With that said, I wish I could say winning or losing is immaterial, but the competition in me takes over. I skimmed over the bluff barely looking at the beautiful view, only focused on one thing… winning the race. I made the turn around into a stifling wind, climbed the last hill back up to the bluff and darted back into the woods to finish out the last kilometers of the course. I did not catch a glimpse of my competitors but did not lay off the pace. I finished in 3:28:33 with Apryle and my mascot sloth, aptly named Ebey cheering me on.

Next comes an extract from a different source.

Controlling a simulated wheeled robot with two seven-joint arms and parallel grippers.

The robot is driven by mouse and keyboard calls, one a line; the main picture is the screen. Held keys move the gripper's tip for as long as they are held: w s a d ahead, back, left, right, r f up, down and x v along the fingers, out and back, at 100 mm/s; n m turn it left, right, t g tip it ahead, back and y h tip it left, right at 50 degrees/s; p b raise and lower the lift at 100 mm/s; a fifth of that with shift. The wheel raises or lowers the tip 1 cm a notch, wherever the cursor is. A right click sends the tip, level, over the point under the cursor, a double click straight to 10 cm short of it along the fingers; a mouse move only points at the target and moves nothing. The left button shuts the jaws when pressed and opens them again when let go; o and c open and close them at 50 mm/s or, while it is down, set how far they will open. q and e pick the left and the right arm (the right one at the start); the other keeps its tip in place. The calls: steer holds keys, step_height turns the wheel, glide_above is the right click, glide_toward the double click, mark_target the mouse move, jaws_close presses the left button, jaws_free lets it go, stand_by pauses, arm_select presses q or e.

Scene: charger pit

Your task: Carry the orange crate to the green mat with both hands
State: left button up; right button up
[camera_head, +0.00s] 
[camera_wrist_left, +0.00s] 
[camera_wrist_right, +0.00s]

Upon finishing I was happy to see that I even split or even perhaps negative split the half marathon. I also met up with the twenty miler top two finishers John Berta and Adam Braddock. We exchanged information and plotted out some future trail runs. Apryle and I headed home, stopping by the beautiful Deception Pass and a Dairy Queen to grab a Blizzard our favorite ice cream dessert. The sixth post of 2016 will highlight my adventures in the latter half of February.
|January||10 to 16||82.98||12:59:15||9:23||18|
|January||17 to 23||83.72||12:49:50||9:11||17.42|
|January||24 to 30||64.91||8:53:01||8:12||14.32|
|February||31 to 6||89.12||11:39:46||7:51||30|
|February||7 to 13||84.82||11:03:20||7:49||26.25|
As a side-note this was my highest mileage January of all time.
Additionally this was my sixth straight win (counting relays) dating back to the Habanero Hundred on August 22nd. Additionally, it was my fourth straight solo victory dating back to the Country Run 5000m on October 11th.